PROVIDED DATA:

'''

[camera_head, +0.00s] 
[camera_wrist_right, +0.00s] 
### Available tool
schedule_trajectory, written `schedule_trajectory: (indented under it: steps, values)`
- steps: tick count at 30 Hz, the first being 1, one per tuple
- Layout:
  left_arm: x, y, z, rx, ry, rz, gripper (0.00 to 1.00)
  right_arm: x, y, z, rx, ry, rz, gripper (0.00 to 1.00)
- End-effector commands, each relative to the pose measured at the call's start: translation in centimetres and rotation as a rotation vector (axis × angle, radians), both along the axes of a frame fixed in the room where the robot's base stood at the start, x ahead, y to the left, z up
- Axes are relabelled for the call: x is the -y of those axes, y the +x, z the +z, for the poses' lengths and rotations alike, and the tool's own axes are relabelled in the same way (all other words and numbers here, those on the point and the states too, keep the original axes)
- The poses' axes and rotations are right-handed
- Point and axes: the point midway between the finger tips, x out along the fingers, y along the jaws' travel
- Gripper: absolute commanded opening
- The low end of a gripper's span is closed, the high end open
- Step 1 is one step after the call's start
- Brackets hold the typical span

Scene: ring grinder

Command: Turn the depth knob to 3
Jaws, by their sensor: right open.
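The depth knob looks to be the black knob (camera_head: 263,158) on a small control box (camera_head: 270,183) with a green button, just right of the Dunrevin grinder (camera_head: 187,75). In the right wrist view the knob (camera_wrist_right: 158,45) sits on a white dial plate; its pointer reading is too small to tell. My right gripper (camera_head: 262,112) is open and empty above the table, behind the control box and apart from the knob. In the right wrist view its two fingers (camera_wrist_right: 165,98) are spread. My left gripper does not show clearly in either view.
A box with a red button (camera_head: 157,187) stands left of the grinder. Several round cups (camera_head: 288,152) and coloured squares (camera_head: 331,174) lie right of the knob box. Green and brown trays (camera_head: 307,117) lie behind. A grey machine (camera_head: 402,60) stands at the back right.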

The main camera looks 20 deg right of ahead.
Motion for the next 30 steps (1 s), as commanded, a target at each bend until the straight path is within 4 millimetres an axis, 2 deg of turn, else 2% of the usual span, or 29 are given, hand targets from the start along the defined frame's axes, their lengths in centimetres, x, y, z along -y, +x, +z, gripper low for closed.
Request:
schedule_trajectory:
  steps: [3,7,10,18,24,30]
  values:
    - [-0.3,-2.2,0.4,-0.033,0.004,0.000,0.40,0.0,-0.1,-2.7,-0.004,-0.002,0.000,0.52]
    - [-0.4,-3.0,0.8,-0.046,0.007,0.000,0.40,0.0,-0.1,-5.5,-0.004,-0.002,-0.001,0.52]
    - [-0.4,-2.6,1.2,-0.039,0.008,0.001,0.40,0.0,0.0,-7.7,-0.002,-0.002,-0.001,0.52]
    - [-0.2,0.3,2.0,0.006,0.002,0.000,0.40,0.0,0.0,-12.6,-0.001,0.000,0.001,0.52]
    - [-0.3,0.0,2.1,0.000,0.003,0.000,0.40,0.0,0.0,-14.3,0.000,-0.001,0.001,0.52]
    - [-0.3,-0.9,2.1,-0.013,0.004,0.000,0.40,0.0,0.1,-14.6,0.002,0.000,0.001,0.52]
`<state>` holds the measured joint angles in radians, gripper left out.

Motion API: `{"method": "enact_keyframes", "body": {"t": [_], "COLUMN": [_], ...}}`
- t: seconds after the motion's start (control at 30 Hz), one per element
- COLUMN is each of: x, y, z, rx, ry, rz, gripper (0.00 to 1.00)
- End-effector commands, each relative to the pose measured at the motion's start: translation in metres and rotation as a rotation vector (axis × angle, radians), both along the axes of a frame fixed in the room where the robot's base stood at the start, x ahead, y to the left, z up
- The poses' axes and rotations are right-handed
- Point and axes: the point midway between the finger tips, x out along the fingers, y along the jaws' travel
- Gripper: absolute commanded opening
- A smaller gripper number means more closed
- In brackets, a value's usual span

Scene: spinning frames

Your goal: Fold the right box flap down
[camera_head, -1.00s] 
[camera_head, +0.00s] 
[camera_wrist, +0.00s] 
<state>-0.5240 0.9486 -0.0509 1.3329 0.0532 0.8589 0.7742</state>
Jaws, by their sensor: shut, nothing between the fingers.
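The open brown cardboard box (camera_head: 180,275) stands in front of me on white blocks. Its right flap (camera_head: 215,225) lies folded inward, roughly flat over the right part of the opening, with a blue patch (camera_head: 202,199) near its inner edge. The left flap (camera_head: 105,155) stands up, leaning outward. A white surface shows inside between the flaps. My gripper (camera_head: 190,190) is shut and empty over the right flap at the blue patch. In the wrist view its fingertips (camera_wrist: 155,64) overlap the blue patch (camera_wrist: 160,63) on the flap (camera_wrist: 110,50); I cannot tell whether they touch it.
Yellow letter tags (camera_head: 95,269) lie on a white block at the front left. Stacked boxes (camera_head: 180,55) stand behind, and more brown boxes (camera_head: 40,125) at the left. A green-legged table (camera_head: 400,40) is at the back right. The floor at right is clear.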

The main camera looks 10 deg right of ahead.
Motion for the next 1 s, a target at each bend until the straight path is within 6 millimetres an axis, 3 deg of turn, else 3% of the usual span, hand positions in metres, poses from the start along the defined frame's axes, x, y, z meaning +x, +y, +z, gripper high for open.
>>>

'''

GOAL OF THE EXERCISE:
Please reproduce each record precisely as written.

FINAL ANSWER:
[camera_head, +0.00s] 
[camera_wrist_right, +0.00s] 
### Available tool
schedule_trajectory, written `schedule_trajectory: (indented under it: steps, values)`
- steps: tick count at 30 Hz, the first being 1, one per tuple
- Layout:
  left_arm: x, y, z, rx, ry, rz, gripper (0.00 to 1.00)
  right_arm: x, y, z, rx, ry, rz, gripper (0.00 to 1.00)
- End-effector commands, each relative to the pose measured at the call's start: translation in centimetres and rotation as a rotation vector (axis × angle, radians), both along the axes of a frame fixed in the room where the robot's base stood at the start, x ahead, y to the left, z up
- Axes are relabelled for the call: x is the -y of those axes, y the +x, z the +z, for the poses' lengths and rotations alike, and the tool's own axes are relabelled in the same way (all other words and numbers here, those on the point and the states too, keep the original axes)
- The poses' axes and rotations are right-handed
- Point and axes: the point midway between the finger tips, x out along the fingers, y along the jaws' travel
- Gripper: absolute commanded opening
- The low end of a gripper's span is closed, the high end open
- Step 1 is one step after the call's start
- Brackets hold the typical span

Scene: ring grinder

Command: Turn the depth knob to 3
Jaws, by their sensor: right open.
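The depth knob looks to be the black knob (camera_head: 263,158) on a small control box (camera_head: 270,183) with a green button, just right of the Dunrevin grinder (camera_head: 187,75). In the right wrist view the knob (camera_wrist_right: 158,45) sits on a white dial plate; its pointer reading is too small to tell. My right gripper (camera_head: 262,112) is open and empty above the table, behind the control box and apart from the knob. In the right wrist view its two fingers (camera_wrist_right: 165,98) are spread. My left gripper does not show clearly in either view.
A box with a red button (camera_head: 157,187) stands left of the grinder. Several round cups (camera_head: 288,152) and coloured squares (camera_head: 331,174) lie right of the knob box. Green and brown trays (camera_head: 307,117) lie behind. A grey machine (camera_head: 402,60) stands at the back right.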

The main camera looks 20 deg right of ahead.
Motion for the next 30 steps (1 s), as commanded, a target at each bend until the straight path is within 4 millimetres an axis, 2 deg of turn, else 2% of the usual span, or 29 are given, hand targets from the start along the defined frame's axes, their lengths in centimetres, x, y, z along -y, +x, +z, gripper low for closed.
Request:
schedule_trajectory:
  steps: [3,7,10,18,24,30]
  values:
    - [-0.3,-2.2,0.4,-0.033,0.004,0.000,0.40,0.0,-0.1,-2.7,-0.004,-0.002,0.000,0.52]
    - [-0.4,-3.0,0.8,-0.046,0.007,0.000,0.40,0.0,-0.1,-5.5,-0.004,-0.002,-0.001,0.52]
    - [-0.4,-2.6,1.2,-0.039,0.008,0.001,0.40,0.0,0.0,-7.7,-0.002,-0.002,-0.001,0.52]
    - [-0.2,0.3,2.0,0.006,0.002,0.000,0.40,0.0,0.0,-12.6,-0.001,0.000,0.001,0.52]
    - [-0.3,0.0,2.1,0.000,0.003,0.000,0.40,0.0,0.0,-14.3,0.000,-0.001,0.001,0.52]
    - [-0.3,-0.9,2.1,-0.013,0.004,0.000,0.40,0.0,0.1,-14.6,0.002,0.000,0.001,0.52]
`<state>` holds the measured joint angles in radians, gripper left out.

Motion API: `{"method": "enact_keyframes", "body": {"t": [_], "COLUMN": [_], ...}}`
- t: seconds after the motion's start (control at 30 Hz), one per element
- COLUMN is each of: x, y, z, rx, ry, rz, gripper (0.00 to 1.00)
- End-effector commands, each relative to the pose measured at the motion's start: translation in metres and rotation as a rotation vector (axis × angle, radians), both along the axes of a frame fixed in the room where the robot's base stood at the start, x ahead, y to the left, z up
- The poses' axes and rotations are right-handed
- Point and axes: the point midway between the finger tips, x out along the fingers, y along the jaws' travel
- Gripper: absolute commanded opening
- A smaller gripper number means more closed
- In brackets, a value's usual span

Scene: spinning frames

Your goal: Fold the right box flap down
[camera_head, -1.00s] 
[camera_head, +0.00s] 
[camera_wrist, +0.00s] 
<state>-0.5240 0.9486 -0.0509 1.3329 0.0532 0.8589 0.7742</state>
Jaws, by their sensor: shut, nothing between the fingers.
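The open brown cardboard box (camera_head: 180,275) stands in front of me on white blocks. Its right flap (camera_head: 215,225) lies folded inward, roughly flat over the right part of the opening, with a blue patch (camera_head: 202,199) near its inner edge. The left flap (camera_head: 105,155) stands up, leaning outward. A white surface shows inside between the flaps. My gripper (camera_head: 190,190) is shut and empty over the right flap at the blue patch. In the wrist view its fingertips (camera_wrist: 155,64) overlap the blue patch (camera_wrist: 160,63) on the flap (camera_wrist: 110,50); I cannot tell whether they touch it.
Yellow letter tags (camera_head: 95,269) lie on a white block at the front left. Stacked boxes (camera_head: 180,55) stand behind, and more brown boxes (camera_head: 40,125) at the left. A green-legged table (camera_head: 400,40) is at the back right. The floor at right is clear.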

The main camera looks 10 deg right of ahead.
Motion for the next 1 s, a target at each bend until the straight path is within 6 millimetres an axis, 3 deg of turn, else 3% of the usual span, hand positions in metres, poses from the start along the defined frame's axes, x, y, z meaning +x, +y, +z, gripper high for open.
>>>

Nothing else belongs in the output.